[start Raw data]

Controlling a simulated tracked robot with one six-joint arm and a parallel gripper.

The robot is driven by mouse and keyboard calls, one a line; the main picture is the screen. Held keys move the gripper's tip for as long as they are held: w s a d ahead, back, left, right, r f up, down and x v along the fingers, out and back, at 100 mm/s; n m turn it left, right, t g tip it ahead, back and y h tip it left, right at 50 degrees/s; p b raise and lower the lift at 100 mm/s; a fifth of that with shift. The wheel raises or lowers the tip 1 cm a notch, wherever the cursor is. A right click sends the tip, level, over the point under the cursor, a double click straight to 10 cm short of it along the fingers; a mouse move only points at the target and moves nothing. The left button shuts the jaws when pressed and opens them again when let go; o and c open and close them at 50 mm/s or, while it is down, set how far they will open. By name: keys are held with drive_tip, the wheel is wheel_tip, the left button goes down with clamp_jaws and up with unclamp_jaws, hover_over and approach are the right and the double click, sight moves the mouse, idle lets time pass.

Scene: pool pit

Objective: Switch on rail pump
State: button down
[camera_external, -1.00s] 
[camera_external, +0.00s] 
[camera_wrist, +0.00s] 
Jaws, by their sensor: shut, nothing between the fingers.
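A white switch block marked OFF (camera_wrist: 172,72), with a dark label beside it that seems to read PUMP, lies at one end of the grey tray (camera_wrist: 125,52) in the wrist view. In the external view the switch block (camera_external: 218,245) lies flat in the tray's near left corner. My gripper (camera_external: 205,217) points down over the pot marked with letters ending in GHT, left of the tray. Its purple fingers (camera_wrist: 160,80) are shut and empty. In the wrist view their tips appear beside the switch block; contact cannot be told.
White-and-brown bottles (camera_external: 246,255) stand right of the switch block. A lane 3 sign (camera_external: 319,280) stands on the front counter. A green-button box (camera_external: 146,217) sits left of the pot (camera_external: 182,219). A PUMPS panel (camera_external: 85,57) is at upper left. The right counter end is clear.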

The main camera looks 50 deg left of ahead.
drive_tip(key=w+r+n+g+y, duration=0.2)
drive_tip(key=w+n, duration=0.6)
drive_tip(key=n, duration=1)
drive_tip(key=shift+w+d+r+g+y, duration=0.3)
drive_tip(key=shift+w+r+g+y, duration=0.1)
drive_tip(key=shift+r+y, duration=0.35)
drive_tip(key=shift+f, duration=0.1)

[end Raw data]

Short exercise
Give the material above again, word for word.

Answer below
Controlling a simulated tracked robot with one six-joint arm and a parallel gripper.

The robot is driven by mouse and keyboard calls, one a line; the main picture is the screen. Held keys move the gripper's tip for as long as they are held: w s a d ahead, back, left, right, r f up, down and x v along the fingers, out and back, at 100 mm/s; n m turn it left, right, t g tip it ahead, back and y h tip it left, right at 50 degrees/s; p b raise and lower the lift at 100 mm/s; a fifth of that with shift. The wheel raises or lowers the tip 1 cm a notch, wherever the cursor is. A right click sends the tip, level, over the point under the cursor, a double click straight to 10 cm short of it along the fingers; a mouse move only points at the target and moves nothing. The left button shuts the jaws when pressed and opens them again when let go; o and c open and close them at 50 mm/s or, while it is down, set how far they will open. By name: keys are held with drive_tip, the wheel is wheel_tip, the left button goes down with clamp_jaws and up with unclamp_jaws, hover_over and approach are the right and the double click, sight moves the mouse, idle lets time pass.

Scene: pool pit

Objective: Switch on rail pump
State: button down
[camera_external, -1.00s] 
[camera_external, +0.00s] 
[camera_wrist, +0.00s] 
Jaws, by their sensor: shut, nothing between the fingers.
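A white switch block marked OFF (camera_wrist: 172,72), with a dark label beside it that seems to read PUMP, lies at one end of the grey tray (camera_wrist: 125,52) in the wrist view. In the external view the switch block (camera_external: 218,245) lies flat in the tray's near left corner. My gripper (camera_external: 205,217) points down over the pot marked with letters ending in GHT, left of the tray. Its purple fingers (camera_wrist: 160,80) are shut and empty. In the wrist view their tips appear beside the switch block; contact cannot be told.
White-and-brown bottles (camera_external: 246,255) stand right of the switch block. A lane 3 sign (camera_external: 319,280) stands on the front counter. A green-button box (camera_external: 146,217) sits left of the pot (camera_external: 182,219). A PUMPS panel (camera_external: 85,57) is at upper left. The right counter end is clear.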

The main camera looks 50 deg left of ahead.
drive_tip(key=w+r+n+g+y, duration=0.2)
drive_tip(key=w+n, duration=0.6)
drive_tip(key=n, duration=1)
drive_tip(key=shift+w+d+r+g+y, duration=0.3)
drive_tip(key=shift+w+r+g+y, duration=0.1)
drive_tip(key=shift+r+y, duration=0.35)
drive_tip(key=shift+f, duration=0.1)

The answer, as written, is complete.